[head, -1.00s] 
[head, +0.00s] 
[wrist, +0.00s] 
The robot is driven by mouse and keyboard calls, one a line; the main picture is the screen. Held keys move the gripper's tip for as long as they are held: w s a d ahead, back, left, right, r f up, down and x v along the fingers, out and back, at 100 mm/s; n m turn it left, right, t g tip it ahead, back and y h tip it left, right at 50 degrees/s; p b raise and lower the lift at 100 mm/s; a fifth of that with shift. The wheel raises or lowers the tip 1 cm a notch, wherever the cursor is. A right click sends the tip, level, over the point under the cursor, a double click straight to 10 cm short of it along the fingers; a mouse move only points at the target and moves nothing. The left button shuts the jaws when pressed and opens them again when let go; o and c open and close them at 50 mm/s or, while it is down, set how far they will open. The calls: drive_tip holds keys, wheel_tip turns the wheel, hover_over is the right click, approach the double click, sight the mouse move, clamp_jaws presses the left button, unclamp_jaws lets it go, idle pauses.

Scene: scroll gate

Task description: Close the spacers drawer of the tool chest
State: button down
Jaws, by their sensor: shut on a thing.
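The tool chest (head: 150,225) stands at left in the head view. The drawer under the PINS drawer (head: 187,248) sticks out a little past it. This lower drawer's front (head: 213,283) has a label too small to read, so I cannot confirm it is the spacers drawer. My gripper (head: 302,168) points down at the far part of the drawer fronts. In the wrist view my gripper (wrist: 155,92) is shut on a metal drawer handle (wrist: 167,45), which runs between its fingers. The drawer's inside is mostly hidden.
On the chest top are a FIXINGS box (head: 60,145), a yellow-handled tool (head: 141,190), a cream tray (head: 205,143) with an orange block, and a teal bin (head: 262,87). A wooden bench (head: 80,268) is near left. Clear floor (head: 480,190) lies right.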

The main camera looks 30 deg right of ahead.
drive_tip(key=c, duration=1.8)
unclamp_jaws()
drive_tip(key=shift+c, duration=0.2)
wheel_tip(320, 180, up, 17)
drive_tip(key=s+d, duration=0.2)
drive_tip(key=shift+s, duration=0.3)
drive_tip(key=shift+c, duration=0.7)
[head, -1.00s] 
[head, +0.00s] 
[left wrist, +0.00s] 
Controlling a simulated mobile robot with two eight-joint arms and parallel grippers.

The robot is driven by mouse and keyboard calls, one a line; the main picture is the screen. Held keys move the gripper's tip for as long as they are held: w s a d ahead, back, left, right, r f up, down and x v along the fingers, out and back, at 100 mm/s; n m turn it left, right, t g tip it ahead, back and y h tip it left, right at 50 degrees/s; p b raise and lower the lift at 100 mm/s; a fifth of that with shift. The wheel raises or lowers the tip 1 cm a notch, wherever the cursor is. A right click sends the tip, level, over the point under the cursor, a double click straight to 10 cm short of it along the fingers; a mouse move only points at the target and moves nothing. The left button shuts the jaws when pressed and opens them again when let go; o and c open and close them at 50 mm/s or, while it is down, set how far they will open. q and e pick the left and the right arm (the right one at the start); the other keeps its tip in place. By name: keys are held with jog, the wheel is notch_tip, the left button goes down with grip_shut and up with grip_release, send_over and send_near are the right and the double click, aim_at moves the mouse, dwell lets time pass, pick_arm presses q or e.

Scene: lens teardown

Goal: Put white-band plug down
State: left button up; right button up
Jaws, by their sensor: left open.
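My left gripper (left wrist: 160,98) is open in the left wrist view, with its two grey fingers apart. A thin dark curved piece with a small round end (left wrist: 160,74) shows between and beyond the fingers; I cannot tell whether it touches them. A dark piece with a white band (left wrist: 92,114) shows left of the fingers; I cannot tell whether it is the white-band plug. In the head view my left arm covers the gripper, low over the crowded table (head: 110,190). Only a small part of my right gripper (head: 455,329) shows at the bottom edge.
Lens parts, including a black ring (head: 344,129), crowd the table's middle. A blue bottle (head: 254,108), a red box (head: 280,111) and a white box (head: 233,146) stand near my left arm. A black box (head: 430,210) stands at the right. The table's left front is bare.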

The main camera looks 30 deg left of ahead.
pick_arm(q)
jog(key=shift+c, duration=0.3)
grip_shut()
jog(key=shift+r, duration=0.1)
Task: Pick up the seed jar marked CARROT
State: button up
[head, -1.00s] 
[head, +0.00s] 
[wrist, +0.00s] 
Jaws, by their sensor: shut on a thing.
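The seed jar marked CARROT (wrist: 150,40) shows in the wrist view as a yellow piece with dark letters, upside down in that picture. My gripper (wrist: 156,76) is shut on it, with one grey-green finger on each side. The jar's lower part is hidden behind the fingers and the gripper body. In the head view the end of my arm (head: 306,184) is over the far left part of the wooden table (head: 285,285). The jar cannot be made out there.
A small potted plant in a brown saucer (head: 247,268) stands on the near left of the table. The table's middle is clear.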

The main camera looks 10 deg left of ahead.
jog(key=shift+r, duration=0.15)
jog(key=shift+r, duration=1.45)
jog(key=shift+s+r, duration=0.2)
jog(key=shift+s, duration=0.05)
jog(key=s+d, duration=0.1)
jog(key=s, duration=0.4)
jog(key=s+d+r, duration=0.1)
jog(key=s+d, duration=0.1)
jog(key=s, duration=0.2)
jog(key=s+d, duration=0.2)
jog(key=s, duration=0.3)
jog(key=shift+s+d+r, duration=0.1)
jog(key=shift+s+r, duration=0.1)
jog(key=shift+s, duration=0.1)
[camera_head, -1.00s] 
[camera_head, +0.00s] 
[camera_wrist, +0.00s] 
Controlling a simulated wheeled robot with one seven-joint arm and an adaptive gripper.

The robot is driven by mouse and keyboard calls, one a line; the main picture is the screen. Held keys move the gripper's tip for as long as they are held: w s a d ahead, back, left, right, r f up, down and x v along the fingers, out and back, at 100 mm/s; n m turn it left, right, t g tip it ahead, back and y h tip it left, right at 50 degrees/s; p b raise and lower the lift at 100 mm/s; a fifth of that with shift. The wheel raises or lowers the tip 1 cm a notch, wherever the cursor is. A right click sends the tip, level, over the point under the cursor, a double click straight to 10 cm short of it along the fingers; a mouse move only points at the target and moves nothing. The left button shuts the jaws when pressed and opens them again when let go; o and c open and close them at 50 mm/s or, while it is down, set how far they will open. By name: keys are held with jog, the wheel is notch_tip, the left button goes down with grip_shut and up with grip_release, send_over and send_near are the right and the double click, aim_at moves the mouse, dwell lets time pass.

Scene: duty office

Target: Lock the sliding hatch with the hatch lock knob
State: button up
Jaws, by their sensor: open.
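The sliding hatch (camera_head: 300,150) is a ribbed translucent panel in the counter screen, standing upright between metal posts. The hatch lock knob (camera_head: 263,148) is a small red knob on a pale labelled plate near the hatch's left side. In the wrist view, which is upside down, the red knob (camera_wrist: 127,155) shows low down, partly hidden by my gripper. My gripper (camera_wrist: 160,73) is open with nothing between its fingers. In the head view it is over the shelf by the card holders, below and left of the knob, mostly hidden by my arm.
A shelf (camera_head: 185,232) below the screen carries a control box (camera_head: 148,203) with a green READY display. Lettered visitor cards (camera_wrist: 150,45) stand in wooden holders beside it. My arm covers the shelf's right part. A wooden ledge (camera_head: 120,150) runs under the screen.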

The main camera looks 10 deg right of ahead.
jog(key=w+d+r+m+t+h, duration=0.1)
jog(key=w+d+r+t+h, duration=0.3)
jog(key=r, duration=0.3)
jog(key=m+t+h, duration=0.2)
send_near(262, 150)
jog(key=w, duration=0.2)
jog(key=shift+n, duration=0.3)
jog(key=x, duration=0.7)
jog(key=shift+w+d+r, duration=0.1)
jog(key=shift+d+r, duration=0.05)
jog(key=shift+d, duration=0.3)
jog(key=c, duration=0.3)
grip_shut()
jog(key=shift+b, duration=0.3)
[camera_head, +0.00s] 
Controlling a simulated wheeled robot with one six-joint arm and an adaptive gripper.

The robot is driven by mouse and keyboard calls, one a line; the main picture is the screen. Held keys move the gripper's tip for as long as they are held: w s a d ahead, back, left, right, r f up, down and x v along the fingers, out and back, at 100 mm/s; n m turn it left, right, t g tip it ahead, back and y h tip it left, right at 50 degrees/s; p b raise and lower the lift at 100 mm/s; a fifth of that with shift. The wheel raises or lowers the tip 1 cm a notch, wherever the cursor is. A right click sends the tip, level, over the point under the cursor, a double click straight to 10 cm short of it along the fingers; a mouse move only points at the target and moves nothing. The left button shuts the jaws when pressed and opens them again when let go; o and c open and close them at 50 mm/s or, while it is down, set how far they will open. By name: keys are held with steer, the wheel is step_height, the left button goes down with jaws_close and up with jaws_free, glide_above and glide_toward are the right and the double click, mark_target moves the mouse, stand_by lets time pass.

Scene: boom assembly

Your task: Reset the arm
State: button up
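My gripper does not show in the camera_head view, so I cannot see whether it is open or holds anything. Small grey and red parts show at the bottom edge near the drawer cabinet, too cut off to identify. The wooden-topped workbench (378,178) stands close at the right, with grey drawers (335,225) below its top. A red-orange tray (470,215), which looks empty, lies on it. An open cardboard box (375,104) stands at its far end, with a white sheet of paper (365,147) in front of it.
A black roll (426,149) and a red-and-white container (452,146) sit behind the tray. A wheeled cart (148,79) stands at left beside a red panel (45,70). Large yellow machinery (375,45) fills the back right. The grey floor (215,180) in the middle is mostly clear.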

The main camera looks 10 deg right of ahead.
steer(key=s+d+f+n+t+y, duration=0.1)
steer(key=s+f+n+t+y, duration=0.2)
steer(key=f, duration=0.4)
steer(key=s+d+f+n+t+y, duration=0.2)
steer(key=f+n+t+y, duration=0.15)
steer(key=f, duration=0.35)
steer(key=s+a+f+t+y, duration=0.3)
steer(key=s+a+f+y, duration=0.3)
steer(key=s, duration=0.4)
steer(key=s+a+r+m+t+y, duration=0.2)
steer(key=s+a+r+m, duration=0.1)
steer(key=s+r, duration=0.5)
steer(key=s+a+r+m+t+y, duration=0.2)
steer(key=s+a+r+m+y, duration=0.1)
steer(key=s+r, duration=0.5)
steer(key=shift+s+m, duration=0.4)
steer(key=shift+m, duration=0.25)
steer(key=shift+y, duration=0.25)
■ ■ ■ ■ ■ ■ ■
Copy out every line holding the string "Scene".

Scene: scroll gate
Scene: lens teardown
Scene: duty office
Scene: boom assembly

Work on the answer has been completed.